Christian Karembeu : son sentiment sur le référendum en Nouvelle-Calédonie

Le champion du monde de football 1998 se confie sur le scrutin d'autodétermination, sur les problèmes de l'archipel et sur ses racines kanakes.
Christian Karembeu, né en 1970 sur l'île de Lifou, a suivi de près le référendum, dimanche 4 novembre. Arrivé en métropole en 1988, l'année de la prise d'otages tragique de la grotte d'Ouvéa, le Kanak a toujours défendu sa culture et ses racines. Aujourd'hui ambassadeur de la Fifa en Océanie et directeur sportif du club grec de l'Olympiakos Le Pirée, l'ancien joueur avait accepté de répondre aux questions de franceinfo à quelques jours du scrutin.
 

Vous avez exprimé à plusieurs reprises votre attachement à la culture kanake, êtes-vous favorable à l'indépendance de la Nouvelle-Calédonie ?

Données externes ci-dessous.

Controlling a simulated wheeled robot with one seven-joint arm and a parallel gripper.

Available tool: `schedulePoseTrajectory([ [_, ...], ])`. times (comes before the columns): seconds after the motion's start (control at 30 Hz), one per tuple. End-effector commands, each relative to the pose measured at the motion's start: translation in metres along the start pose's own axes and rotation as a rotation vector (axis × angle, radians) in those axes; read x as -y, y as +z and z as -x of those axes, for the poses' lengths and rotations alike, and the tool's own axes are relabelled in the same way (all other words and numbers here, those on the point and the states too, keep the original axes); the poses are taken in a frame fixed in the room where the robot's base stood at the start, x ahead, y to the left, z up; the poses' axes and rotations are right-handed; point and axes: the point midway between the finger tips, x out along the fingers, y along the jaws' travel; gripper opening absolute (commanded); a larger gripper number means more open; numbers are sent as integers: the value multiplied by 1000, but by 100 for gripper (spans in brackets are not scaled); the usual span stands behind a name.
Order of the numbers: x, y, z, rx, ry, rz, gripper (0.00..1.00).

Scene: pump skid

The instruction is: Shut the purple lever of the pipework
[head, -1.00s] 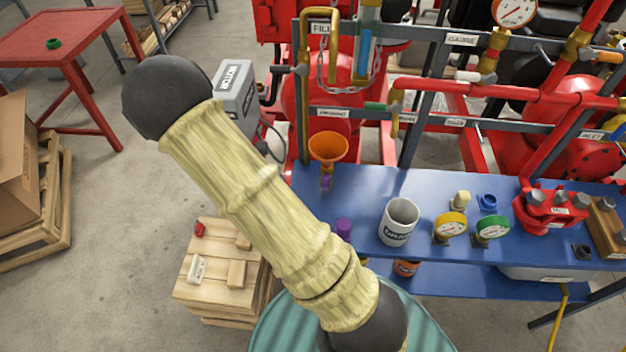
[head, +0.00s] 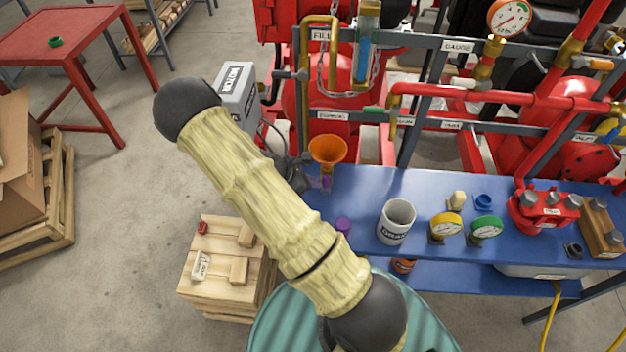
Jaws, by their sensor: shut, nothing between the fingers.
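The purple lever (head: 326,183) shows as a small upright purple piece just below the orange funnel (head: 328,149), at the back left edge of the blue bench. Its exact angle is hard to tell at this size. My gripper (head: 301,175) shows only as a small dark shape at the right edge of my pale-sleeved arm, left of the purple lever. It looks shut and empty, with a small gap to the lever. My arm hides the rest of it.
The blue bench (head: 370,185) holds a grey mug (head: 397,221), a purple round piece (head: 342,226), yellow and green gauges and a red manifold (head: 545,207). Pipework with a green lever (head: 372,109) rises behind. A grey motor box (head: 238,92) stands left of the pipework.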

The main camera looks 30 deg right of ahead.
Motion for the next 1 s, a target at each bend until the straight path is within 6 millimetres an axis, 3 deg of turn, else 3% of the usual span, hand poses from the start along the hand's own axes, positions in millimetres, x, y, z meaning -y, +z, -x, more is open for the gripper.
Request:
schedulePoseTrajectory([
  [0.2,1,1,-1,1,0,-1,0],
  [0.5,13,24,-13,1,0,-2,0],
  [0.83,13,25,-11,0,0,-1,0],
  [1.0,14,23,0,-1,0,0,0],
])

Christian Karembeu : Il faut d'abord remettre l'histoire en place, depuis le début jusqu'à aujourd'hui. Pourquoi existe-t-il une envie d'indépendance ? Je crois que la France le sait très bien. Cela fait partie du processus, depuis les accords de Matignon [en 1988] et ceux de Nouméa [en 1998] jusqu'à aujourd'hui, tout a été signé par les différentes parties. Aujourd'hui, le mot "indépendance" est obsolète. On va être indépendant de quoi ? L'idéologie au départ est de rendre le pays aux natifs. Mais aujourd'hui, on a une nouvelle génération de l'internet, qui n'a pas connu les violences et cette envie d'indépendance, d'émancipation culturelle et identitaire. Le mot "indépendance" est périmé aujourd'hui.

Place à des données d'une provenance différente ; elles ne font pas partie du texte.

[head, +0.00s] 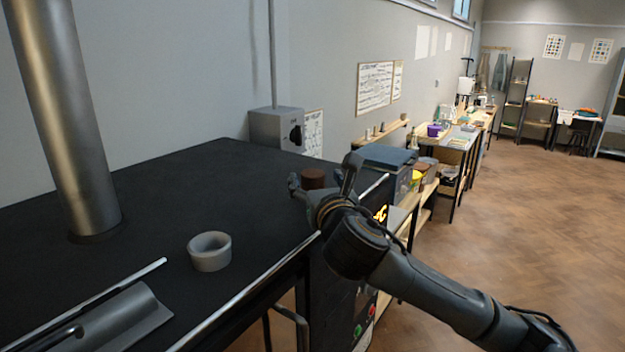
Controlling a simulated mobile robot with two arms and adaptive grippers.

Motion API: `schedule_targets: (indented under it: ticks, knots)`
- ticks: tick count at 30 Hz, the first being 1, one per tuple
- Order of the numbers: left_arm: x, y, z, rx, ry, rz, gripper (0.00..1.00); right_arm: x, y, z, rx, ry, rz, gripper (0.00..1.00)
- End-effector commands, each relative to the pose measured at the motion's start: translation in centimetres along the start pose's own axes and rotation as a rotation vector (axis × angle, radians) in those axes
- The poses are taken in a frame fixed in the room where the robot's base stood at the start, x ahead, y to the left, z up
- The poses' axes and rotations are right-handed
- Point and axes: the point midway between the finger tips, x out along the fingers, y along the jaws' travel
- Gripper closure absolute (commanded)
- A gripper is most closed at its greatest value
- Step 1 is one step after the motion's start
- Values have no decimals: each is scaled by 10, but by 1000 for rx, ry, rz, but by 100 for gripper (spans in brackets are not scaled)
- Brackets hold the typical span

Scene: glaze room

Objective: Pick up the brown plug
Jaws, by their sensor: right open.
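The brown plug (314,179) is a short, dark reddish-brown cylinder near the right edge of the black kiln top (190,195). My right gripper (322,178) is open, with one finger to the left of the plug and the other to its right in the picture. The gripper body hides the lower part of the plug, so I cannot tell whether the fingers touch it. My left gripper is not in view.
A grey ring (210,251) stands on the black top, with a curved metal piece (118,319) at front left. A metal flue (68,110) rises at the left. A grey switch box (277,128) is behind. Wooden floor (540,200) is open at right.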

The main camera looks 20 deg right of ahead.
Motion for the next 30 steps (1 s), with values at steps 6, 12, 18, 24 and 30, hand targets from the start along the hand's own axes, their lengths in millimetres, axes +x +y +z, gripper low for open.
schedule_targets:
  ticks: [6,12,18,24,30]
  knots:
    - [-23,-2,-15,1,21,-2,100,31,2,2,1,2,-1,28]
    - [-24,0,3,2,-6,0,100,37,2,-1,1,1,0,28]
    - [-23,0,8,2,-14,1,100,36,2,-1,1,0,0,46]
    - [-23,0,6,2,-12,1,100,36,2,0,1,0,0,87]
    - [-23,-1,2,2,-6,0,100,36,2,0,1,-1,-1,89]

A l'heure de la globalisation, on interagit, on fait du commerce avec ceux qui nous entourent dans la région : le Japon, la Corée, la Chine, l'Australie... La réalité économique est là, et la France métropolitaine est assez éloignée.

Par ailleurs, il y a toujours un problème avec le coût de la vie. Les denrées et les produits sont toujours très, très, très chers par rapport au coût de la vie calédonienne. Si vous achetez une voiture en France, elle est cinq fois moins chère qu'en Nouvelle-Calédonie. Cela veut tout dire.
 

Selon vous, cette indépendance est donc inéluctable ?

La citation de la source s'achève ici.